1. Introduction
The Session Initiation Protocol (SIP) [RFC3261] and the Session Description Protocol (SDP) [RFC4566] are used to set up multimedia sessions or calls. SDP is also used to set up TCP [RFC4145] and additionally TCP/TLS connections for usage with media sessions [RFC4572]. The Real-time Transport Protocol (RTP) [RFC3550] is used to transmit real-time media on top of UDP and TCP [RFC4571]. Datagram TLS [RFC4347] was introduced to allow TLS functionality to be applied to datagram transport protocols, such as UDP and DCCP. This document provides guidelines on how to establish SRTP [RFC3711] security over UDP using an extension to DTLS (see [RFC5764]).
The goal of this work is to provide a key negotiation technique that allows encrypted communication between devices with no prior relationships. It also does not require the devices to trust every call signaling element that was involved in routing or session setup. This approach does not require any extra effort by end users and does not require deployment of certificates that are signed by a well- known certificate authority to all devices.
The media is transported over a mutually authenticated DTLS session where both sides have certificates. It is very important to note that certificates are being used purely as a carrier for the public keys of the peers. This is required because DTLS does not have a mode for carrying bare keys, but it is purely an issue of formatting. The certificates can be self-signed and completely self-generated. All major TLS stacks have the capability to generate such certificates on demand. However, third-party certificates MAY also be used if the peers have them (thus reducing the need to trust intermediaries). The certificate fingerprints are sent in SDP over SIP as part of the offer/answer exchange.

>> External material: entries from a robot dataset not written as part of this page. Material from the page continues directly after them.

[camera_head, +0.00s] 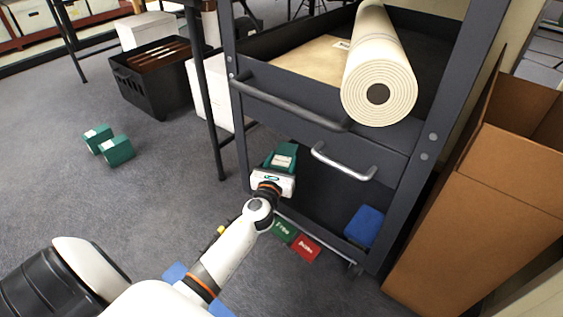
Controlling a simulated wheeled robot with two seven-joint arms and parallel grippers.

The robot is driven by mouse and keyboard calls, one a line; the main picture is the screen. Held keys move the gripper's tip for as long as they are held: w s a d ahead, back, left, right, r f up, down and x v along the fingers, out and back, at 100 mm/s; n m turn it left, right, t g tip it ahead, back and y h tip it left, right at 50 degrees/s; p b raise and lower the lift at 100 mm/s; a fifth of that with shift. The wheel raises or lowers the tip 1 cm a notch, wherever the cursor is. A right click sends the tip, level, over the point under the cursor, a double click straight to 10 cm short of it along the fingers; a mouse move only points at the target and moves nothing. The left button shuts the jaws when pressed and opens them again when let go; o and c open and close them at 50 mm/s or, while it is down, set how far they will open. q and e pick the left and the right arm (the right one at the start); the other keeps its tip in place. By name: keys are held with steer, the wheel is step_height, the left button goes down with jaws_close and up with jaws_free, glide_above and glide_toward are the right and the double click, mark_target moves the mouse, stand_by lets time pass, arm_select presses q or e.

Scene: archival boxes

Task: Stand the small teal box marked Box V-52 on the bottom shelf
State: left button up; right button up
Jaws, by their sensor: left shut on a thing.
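A small teal box (284,153) with a pale label is held in my left gripper (277,170), in front of the cart's lower opening. The gripper is shut on it and hides its lower part. The marking on its label is too small to read. The dark bottom shelf (322,215) of the grey cart lies beyond and to the right of the gripper. I cannot tell whether the box touches the shelf. My right gripper is not in view.
A blue box (365,226) stands at the right of the bottom shelf. Green (284,231) and red (306,247) labelled pieces lie low at the shelf's front. The cart's handle (344,163) hangs above. A cardboard box (470,205) stands right. Two teal boxes (117,151) lie on open floor left.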

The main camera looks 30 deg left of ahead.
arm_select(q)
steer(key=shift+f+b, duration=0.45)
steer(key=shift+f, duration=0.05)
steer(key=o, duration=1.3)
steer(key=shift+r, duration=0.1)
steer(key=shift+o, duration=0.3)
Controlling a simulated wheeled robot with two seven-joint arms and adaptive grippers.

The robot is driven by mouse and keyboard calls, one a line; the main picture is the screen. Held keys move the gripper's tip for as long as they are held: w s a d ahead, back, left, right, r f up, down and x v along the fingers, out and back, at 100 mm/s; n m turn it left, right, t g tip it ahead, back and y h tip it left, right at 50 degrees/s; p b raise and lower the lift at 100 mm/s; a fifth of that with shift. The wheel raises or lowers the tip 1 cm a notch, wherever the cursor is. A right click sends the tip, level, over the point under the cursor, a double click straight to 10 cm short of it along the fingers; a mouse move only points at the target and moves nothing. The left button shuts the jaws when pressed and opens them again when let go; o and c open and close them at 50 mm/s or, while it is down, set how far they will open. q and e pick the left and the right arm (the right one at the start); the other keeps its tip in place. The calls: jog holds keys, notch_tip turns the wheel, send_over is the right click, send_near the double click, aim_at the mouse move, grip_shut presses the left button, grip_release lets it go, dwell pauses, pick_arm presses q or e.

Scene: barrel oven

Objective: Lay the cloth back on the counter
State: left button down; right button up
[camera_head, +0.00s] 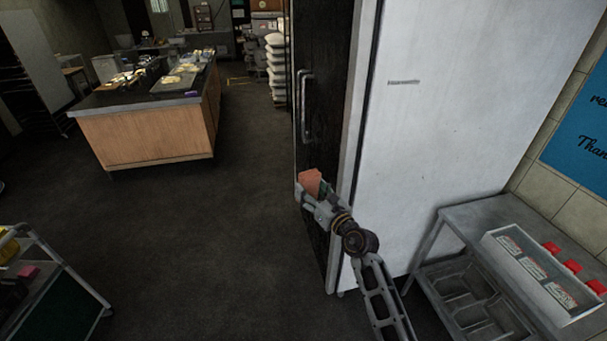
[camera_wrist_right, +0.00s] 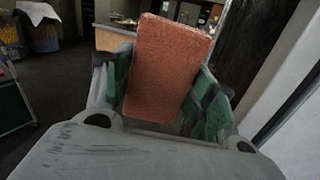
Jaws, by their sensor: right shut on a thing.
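My right gripper (camera_head: 318,192) is shut on a flat orange-brown cloth (camera_head: 310,181), held in the air beside the dark fridge door. In the right wrist view the cloth (camera_wrist_right: 166,70) stands up as a rectangular slab between the two green-padded fingers of my right gripper (camera_wrist_right: 165,95). A counter (camera_head: 150,108) with a dark top and wooden sides stands apart, at the upper left of the head view. My left gripper is not in view.
A tall white cabinet (camera_head: 450,90) with a dark handled door (camera_head: 322,90) is close on the right. A metal table (camera_head: 460,215) with a tray of red-lidded boxes is at lower right. A cart (camera_head: 50,270) stands at lower left. Open dark floor (camera_head: 215,230) lies between.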

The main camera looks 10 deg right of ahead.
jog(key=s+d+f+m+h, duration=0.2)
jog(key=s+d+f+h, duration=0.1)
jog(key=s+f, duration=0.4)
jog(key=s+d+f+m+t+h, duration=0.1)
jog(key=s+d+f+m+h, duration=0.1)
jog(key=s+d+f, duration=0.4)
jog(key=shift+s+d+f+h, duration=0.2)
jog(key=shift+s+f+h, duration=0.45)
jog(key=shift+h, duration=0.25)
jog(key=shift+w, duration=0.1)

The fingerprint mechanism allows one side of the connection to verify that the certificate presented in the DTLS handshake matches the certificate used by the party in the signaling. However, this requires some form of integrity protection on the signaling. S/MIME signatures, as described in RFC 3261, or SIP Identity, as described in [RFC4474], provide the highest level of security because they are not susceptible to modification by malicious intermediaries. However, even hop-by-hop security, such as provided by SIPS, offers some protection against modification by attackers who are not in control of on-path signaling elements. Because DTLS-SRTP only requires message integrity and not confidentiality for the signaling, the number of elements that must have credentials and be trusted is significantly reduced. In particular, if RFC 4474 is used, only the Authentication Service need have a certificate and be trusted. Intermediate elements cannot undetectably modify the message and
therefore cannot mount a man-in-the-middle (MITM) attack. By comparison, because SDESCRIPTIONS [RFC4568] requires confidentiality for the signaling, all intermediate elements must be trusted.
This approach differs from previous attempts to secure media traffic where the authentication and key exchange protocol (e.g., Multimedia Internet KEYing (MIKEY) [RFC3830]) is piggybacked in the signaling message exchange. With DTLS-SRTP, establishing the protection of the media traffic between the endpoints is done by the media endpoints with only a cryptographic binding of the media keying to the SIP/SDP communication. It allows RTP and SIP to be used in the usual manner when there is no encrypted media.
In SIP, typically the caller sends an offer and the callee may subsequently send one-way media back to the caller before a SIP answer is received by the caller. The approach in this specification, where the media key negotiation is decoupled from the SIP signaling, allows the early media to be set up before the SIP answer is received while preserving the important security property of allowing the media sender to choose some of the keying material for the media. This also allows the media sessions to be changed, rekeyed, and otherwise modified after the initial SIP signaling without any additional SIP signaling.
Design decisions that influence the applicability of this specification are discussed in Section 3.